You can access this from the GUI by going to Settings --> Fields, then Field Extractions. Click New, then fill in the fields and click Save. The extraction will work automatically for all new searches in the relevant app context.
Extract data inline from a field with rex:
For once off extractions, you can use rex
inline, like so:
| rex field=FieldToExtractFrom "(?<new_field_name>regexhere)"
As an example, say you wanted to extract the first name from a name field, where you have name="First Last"
, you could use:
| rex field=name "^(?<first_name>\w+?)\s"
Which would extract the first name and put it in a new field called first_name
.
If you have an example to post then I might be able to give a more specific answer for your use case, but I hope this helps.
Extract a field from an existing field automatically:
You can use a field transform to automatically extract a new field from an existing auto-extracted field (this lets you choose a source key to extract from).
In the GUI, go to Settings --> Fields, then Field Transformations. Click New, then fill in the fields and click Save. The transformation will work automatically for all new searches in the relevant app context.
Extract a field from the raw data automatically:
If you need to automatically extract a new field from _raw in the first place, we would recommend using automatic extractions. Note that this will work on _raw, so your regex will be a little different - it will have to match on data from the whole event, so you might need something closer to FieldToExtractFrom:(?<ExtractedField>\d+)
as your regex (using your example).
You can access this from the GUI by going to Settings --> Fields, then Field Extractions. Click New, then fill in the fields and click Save. The extraction will work automatically for all new searches in the relevant app context.
Extract data inline from a field with rex:
For once off extractions, you can use rex
inline, like so:
| rex field=FieldToExtractFrom "(?<new_field_name>regexhere)"
As an example, say you wanted to extract the first name from a name field, where you have name="First Last"
, you could use:
| rex field=name "^(?<first_name>\w+?)\s"
Which would extract the first name and put it in a new field called first_name
.
If you have an example to post then I might be able to give a more specific answer for your use case, but I hope this helps.
I want to do this automatically at every search, though, rather than stapling the "rex" command to every search. My understanding was that field extractions were the right way to do this, but maybe not?
Yes, we would definitely recommend using automatic extractions if possible. Note that this will work on _raw, so your regex will be a little different.

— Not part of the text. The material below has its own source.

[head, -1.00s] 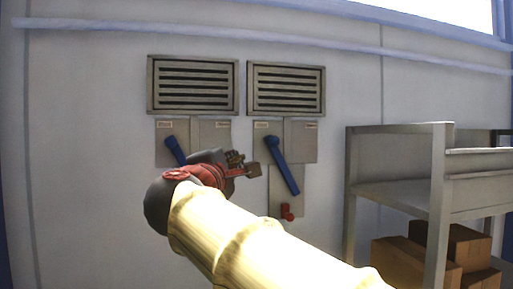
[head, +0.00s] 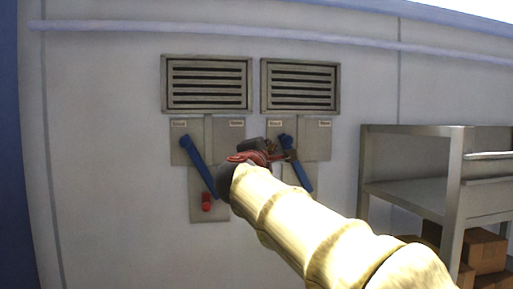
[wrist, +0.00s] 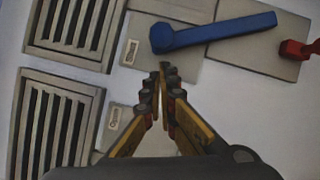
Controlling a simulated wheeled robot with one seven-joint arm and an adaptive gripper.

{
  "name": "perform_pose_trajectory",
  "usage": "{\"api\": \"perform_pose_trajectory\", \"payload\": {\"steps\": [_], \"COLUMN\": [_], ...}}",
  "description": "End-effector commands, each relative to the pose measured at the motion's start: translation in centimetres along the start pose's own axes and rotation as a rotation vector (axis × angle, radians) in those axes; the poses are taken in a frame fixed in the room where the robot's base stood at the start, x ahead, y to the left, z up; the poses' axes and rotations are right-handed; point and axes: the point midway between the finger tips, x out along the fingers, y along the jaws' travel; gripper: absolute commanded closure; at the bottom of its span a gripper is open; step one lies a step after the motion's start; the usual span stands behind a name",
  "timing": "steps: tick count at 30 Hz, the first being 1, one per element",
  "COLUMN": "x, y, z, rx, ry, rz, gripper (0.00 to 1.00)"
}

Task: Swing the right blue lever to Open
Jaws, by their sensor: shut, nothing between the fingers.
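The right blue lever (head: 304,180) is mounted below the right vent. It hangs down from its round hub, slanting to the lower right. My gripper (head: 291,156) is shut and empty in front of it, overlapping its upper part in the head view. In the wrist view this lever (wrist: 225,33) lies across the top, its hub just above the closed fingertips (wrist: 165,68). There is a visible gap to the fingertips in that picture; contact cannot be told in the head view. A small label (wrist: 131,52) sits by the hub, too blurred to read.
The left blue lever (head: 198,165) also hangs to the lower right, above a red handle (head: 206,202). Another red handle (wrist: 300,50) shows in the wrist view. Vents (head: 207,108) are above. A grey shelf (head: 455,190) with cardboard boxes (head: 486,250) stands at the right.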

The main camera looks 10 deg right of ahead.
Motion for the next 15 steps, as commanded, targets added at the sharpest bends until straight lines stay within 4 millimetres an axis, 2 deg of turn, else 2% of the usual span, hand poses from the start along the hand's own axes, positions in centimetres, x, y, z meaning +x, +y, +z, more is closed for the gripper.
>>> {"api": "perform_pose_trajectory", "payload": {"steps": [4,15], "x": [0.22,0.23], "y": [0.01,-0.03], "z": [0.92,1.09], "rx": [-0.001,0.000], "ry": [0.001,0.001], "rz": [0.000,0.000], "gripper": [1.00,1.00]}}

You can access this from the GUI by going to Settings --> Fields, then Field Extractions. Click New, then fill in the fields and click Save. The extraction will work automatically for all new searches in the relevant app context.
I see - and it can only work on _raw? I was hoping I could use a specific field to pull from, so I'm not married to some strict ordering in the future...

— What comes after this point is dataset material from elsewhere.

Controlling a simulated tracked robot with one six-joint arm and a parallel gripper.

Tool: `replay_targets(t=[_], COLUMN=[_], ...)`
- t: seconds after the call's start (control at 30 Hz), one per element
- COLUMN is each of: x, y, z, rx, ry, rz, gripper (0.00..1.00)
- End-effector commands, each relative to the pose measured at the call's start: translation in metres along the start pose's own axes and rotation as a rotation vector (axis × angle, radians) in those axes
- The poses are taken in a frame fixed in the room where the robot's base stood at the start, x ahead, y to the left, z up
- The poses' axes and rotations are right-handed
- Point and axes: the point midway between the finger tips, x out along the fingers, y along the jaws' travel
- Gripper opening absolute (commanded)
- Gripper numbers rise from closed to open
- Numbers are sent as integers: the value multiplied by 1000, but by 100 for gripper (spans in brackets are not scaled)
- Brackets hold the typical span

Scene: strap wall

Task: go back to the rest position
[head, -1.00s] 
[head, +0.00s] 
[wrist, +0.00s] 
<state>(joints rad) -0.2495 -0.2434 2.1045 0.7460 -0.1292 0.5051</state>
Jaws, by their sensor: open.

You can use a field transform to achieve the result you want. Instead of doing a new field extraction, you can go to Settings --> Fields, then Field Transformations. This lets you choose a
source key to extract from.
That said, I still don't quite follow regarding how pulling from _raw instead of a specific field limits you to a strict order for the future. Are you able to explain this in a bit more detail, or even better, give an example? If anything, pulling from _raw gives you more flexibility, hence why the GUI extraction is the way it is.
(Using a CSV with headers as input data)
The default construction of the regex using the field extractor UI was to essentially skip the first two columns of the CSV, and look for the fields to extract in the third column. If I added another column of data that went before the field I wanted to use for the regex, it would break, unlike if I'm scoping it right to the field name (which will be correctly identified by the headers in the CSV).
Ahh yes, if you're using the field extractor UI, then it will often create regexes that rely on fixed data positioning. As an alternative, you can rewrite the regex to only look at the column with that header, in which case it won't matter whereabouts the column is placed in the CSV. I completely understand what you mean though, especially if you're relying on the field extractor UI.
I've updated my original answer and the one above with some information on field transformations, which I think will solve your problem.
Got it! One more question, I think 🙂 Looking at transformations, I'm not understanding how "Format" comes into play. I have the following regex:
(?:\d*\.){2}(?<BuildNumber>\d+)\.(?<BuildRevision>\d+)\.(?<BuildArch>[^\.]*)\.(?<BuildBranch>[^\.]*)
Format says to "Specify the event format in terms of field names and values", but I'm already naming the fields in my regex extraction.
If you're already naming your fields in the extraction, then you don't need to enter anything in the format box 🙂
The format box is an alternative, so using your example, you could have this instead:
(?:\d*\.){2}(\d+)\.(\d+)\.([^\.]*)\.([^\.]*)
In which case you'd have to put: BuildNumber::$1 BuildRevision::$2 BuildArch::$3 BuildBranch::$4
in the format box.
@doweaver If this solved your problem it'd be great if you could mark this as Answered, just to help others in the future. Cheers!